Recently the FCC’s authority to regulate broadcasts had been

challenged once again. Howard Stern, self proclaimed “king of all

media” and morning show “loudmouth” has given the FCC plenty of

headaches. In 1987, the FCC introduced a new regulation to

broadcasters. The regulation stated that “broadcasters could not say

anything patently indecent or offensive to your community.”(Stern,

1994) Before this broadcasters only had to worry about the “seven

dirty words”. This new rule seemed to lack a specific meaning.

The broadcasting of indecent material was clearly stated and

understood since the Pacifica case. To say broadcasters could not say

anything “offensive to your community” just reinforced the idea that

the government want’s to conform people to their way of thinking,

acting and speaking.

As most of us are aware, many communities are dissimilar and

comprised of many people who might have different outlooks on what

indecent material would consist of. This new regulation sparked much

protest against Howard Stern from many communities and individuals

because the FCC essentially made the “citizen” the watchdog. If one

person in a community heard Howard Stern, or any broadcaster, say

something that was offensive to them and reported it to the FCC, the

FCC was required to take action and administer penalties. With this

new regulation many watchdog groups and campaigns formed with the

soul purpose to “remove the obscene and indecent Howard Stern from the

airwaves.”(Stern, 1995) One with great influence in particular was the

“Morality in America Campaign” headed by a minister from Mississippi

named Donald E. Wildmon. Mr. Wildmon, famous for these types of

protests, orchestrated a heavily promoted national letter writing

campaign to the FCC by sending out flyers to communities across the

nation. Because of this action the chairman of the FCC, Alfred Sikes,

took a closer look at Howard Stern and decided that his show was

indecent and issued the corporation that represents Stern, Infinity

Broadcasting, a warning. This warning brought publicity to Infinity

Broadcasting. Ratings soared and revenue was high. Stern became such a

center of attention that Infinity decided to keep The Howard Stern

Show running just as it was. Mr. Wildmon’s organization still

pressed on for “morality in America” and caused Howard Stern and

Infinity Broadcasting to receive more fines than anyone in the history

of radio, 1.7 million dollars worth. After years of protest and behind

the scenes disputes Infinity Broadcasting paid the 1.7 million dollars

in fines to the FCC on September 3, 1995. The FCC’s authority was

boldly challenged by Howard Stern and the fines sent a clear message

to other broadcasters that the FCC would not tolerate indecent

material over the airwaves. Even though Stern’s material was

considered indecent by the FCC, they could not stop it. The FCC can

only regulate it. Howard Stern’s message might be indecent; however,

it is still protected by the first amendment.

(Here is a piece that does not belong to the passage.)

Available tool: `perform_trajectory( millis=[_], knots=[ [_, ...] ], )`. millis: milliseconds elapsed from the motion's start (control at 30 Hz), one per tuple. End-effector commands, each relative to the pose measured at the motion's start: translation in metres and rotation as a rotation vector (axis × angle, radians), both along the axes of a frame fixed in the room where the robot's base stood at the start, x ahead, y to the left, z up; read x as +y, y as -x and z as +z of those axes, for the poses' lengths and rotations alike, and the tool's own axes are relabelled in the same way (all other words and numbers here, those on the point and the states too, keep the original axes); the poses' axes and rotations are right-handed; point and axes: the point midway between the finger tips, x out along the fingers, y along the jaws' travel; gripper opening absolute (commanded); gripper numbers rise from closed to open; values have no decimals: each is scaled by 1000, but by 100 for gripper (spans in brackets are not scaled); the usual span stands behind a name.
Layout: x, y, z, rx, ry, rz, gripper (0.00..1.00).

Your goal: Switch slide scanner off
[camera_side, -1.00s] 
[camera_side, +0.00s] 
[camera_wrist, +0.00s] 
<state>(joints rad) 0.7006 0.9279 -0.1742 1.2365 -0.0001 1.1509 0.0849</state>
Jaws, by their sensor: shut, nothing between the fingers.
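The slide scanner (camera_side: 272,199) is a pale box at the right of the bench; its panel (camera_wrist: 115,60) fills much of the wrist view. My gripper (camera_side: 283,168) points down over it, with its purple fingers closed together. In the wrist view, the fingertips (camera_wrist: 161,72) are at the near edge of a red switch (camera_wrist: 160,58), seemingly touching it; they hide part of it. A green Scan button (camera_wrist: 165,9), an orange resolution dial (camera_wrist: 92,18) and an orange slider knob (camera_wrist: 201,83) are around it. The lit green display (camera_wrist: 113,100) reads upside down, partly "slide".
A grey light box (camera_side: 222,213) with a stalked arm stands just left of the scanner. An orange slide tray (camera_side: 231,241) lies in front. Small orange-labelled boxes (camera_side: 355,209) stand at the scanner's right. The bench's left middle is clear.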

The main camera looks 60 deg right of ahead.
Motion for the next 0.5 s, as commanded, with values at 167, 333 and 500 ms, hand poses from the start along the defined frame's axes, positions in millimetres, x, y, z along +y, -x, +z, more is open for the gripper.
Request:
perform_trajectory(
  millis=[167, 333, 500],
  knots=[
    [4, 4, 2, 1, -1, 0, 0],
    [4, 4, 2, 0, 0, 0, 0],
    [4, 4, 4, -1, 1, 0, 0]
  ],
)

The outcome of the FCC v. Pacifica Foundation gave the FCC

“the power to regulate radio broadcasts that are indecent but not

obscene.”(Gunther, 1991) We could look at this power given to the FCC

as an infringement of our first amendment rights. Should Americans let

the government regulate what we here or say on our public airways? Or

should we place “the responsibility and the right to weed worthless

and offensive communications from the public airways in a public free

to choose those communications worthy of its attention from a

marketplace unsullied by the censor’s hand.”(Gunther, 1991)

One could interpret this to mean the government might feel

that we are not responsible enough to do this for ourselves. But I

believe; however, that if a certain amount of regulation is not

applied things could very easily get out of control. If the “seven

dirty words” were allowed to be said on the airwaves at any time of

the day then others might find reason for openness in many other

regulated activities such as pornography, or nudity and open language

policies on television. A step in this direction for our society is

the wrong step. We have had these regulations in place for a number of

years now and it would be devastating in this day and age to allow

this type of openness, especially with the problems we are facing in

our communities with violence and children. However, I also think that

the “seven dirty words” are just in fact what they are, words. “Carlin

is not mouthing obscenities, he is merely using words to satirize as

harmless and essentially silly our attitudes towards those

words.”(Gunther, 1991) I do understand that words that are common in

one setting might be offensive in another. Because I hear these words

often I do not take offense to them. Although, if I had children I

would not want them to hear these words over public airways or repeat

them. It is important though that the parents, not the government,

have the right to raise their children.

I believe that the government should have let the “law of

nuisance” stand. Channeling this type of material in hours where

children are not exposed would be the right decision. We have created

an even stronger taboo concerning these words by letting them be

regulated and now we are stuck with that. Freedom of speech is an

important thing and even the slightest bit of regulation could have

drastic results. People wanting to see morality in America is fine,

but what is this morality? Who set the standards for morality? Our

morality has changed over the years and is still changing daily. I do

not think these words have anything to do with morality. These are

just words that were assigned to bad intentions and bad thoughts. Is

it moral that we let our government decide what we hear or say. I

believe that’s the greatest immoral act of all.


Gunther, G. (1991). Constitutional Law. Twelfth Edition. New York: The

Foundation Press, Inc. pp. 1154-1161.

Carlin, G. (1977). Class Clown. “Filthy Words” monologue. Atlantic

Records, Inc.

Simones, A. (1995). Lecture on FCC v. Pacifica Foundation. October 27,

1995. Constitutional Law, Southwest Missouri State University.

Stern, H. (1994). Private Parts. New York: Simon & Schuster Inc.

Stern, H. (1995). Miss America. New York: Regan Books.